Ja, jeder Strich gilt. Ich zeichne auf Papier, fotografiere dann mit dem iPhone und nutze einige Bearbeitungsprogramme, wie zum Beispiel für Farben oder „scharf zeichnen“. Ich beobachte mich selbst dabei, wie sich die Formen im Laufe der Zeit leicht ändern. Liegen die Panels beispielsweise zuerst noch frei auf der Fläche, nehmen sie dann zunehmend fast quadratischen Form an.

Sie sagten mal, dass Sie „alles Selbstbewusste, Professionelle, Fingerfertige abstoße“ – wie meinen Sie das?

Eher in Abgrenzung zu einer Modeerscheinung, der nachgeeifert wird. Ich habe eher was übrig für Punkrock. Damit meine ich aber nicht das Liebevolle, welches ja auch zu mehr Professionalität führen kann.

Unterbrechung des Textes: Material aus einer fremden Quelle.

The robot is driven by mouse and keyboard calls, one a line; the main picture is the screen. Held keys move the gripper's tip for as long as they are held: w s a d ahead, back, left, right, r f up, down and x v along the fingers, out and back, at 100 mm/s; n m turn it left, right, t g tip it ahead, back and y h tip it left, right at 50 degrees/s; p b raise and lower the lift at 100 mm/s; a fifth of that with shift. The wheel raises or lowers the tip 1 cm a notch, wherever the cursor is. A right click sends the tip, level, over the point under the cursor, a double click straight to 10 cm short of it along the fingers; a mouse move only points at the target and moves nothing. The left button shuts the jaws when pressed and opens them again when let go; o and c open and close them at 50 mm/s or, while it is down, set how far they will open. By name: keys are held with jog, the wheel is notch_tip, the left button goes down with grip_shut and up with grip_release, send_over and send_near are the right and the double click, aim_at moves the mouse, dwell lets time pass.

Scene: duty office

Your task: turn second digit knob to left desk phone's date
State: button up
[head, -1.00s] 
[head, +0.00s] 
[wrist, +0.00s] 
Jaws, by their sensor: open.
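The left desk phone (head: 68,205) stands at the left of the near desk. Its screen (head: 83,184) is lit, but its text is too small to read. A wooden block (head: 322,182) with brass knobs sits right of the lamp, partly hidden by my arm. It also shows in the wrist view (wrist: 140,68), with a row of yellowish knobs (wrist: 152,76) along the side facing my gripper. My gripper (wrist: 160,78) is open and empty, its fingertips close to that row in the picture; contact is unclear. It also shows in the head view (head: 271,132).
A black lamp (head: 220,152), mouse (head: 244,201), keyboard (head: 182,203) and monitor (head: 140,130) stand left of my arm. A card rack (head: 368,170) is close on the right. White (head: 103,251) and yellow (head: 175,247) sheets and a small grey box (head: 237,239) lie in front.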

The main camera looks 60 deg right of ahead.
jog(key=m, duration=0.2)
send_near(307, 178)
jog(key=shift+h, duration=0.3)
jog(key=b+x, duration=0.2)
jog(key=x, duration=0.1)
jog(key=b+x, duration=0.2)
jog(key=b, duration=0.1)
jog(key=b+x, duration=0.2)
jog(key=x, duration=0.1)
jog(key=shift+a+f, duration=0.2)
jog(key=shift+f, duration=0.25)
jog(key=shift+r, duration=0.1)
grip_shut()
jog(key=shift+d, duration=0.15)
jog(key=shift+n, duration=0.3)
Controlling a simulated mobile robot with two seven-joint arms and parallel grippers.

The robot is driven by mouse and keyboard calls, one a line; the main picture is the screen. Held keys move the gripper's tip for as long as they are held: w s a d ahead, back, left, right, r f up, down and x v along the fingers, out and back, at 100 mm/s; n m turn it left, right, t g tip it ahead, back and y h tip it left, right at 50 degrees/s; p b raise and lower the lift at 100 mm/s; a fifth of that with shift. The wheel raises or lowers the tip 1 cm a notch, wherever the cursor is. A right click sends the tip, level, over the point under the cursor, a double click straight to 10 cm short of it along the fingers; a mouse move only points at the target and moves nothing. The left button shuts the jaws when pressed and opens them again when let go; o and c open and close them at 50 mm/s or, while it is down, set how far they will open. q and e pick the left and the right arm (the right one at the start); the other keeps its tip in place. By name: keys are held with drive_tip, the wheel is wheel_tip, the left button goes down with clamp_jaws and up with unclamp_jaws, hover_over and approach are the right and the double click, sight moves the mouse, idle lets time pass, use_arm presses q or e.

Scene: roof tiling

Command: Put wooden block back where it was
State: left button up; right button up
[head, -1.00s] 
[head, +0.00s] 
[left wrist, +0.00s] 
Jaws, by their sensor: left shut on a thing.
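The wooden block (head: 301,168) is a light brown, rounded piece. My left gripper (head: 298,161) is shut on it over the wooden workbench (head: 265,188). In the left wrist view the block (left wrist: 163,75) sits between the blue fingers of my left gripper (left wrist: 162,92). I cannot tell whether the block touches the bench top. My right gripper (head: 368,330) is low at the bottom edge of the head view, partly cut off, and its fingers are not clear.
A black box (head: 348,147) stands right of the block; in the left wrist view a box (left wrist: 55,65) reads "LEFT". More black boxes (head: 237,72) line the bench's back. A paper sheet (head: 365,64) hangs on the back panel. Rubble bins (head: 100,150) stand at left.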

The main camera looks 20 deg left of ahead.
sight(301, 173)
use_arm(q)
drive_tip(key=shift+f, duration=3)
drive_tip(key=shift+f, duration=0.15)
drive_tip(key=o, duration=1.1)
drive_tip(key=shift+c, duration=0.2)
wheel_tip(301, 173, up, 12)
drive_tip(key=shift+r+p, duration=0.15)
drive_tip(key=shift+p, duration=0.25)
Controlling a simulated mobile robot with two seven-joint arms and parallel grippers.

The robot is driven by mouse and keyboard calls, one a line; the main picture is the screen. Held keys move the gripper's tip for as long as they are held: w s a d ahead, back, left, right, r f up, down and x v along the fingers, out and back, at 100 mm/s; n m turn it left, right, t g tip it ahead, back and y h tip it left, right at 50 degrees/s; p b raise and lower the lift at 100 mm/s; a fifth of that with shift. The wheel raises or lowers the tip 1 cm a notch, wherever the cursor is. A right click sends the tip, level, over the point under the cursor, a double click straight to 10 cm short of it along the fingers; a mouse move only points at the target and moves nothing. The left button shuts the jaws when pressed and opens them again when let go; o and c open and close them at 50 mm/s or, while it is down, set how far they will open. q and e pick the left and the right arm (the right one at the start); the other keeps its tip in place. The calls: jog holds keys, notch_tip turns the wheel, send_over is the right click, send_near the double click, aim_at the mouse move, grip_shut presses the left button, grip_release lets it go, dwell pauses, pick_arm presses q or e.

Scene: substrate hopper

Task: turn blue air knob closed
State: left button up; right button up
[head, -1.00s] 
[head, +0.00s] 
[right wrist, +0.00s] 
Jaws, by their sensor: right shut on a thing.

Sie sind ja außerdem noch Musiker mit einer gewissen Bekanntheit und haben entsprechend viel zu tun. Wie wird das Zeichnen weitergehen, wenn Tocotronic wieder tourt? Kommen die Bücher mit ins Merchandising?

Kann ich mir vorstellen. Ich will auch die Routine des „Morgen-Cartoons“ erhalten. Und ich kann mir vorstellen, dass wir das Buch auch am Stand verkaufen. Am besten mit weißen Handschuhen, wegen des weißen Einbands.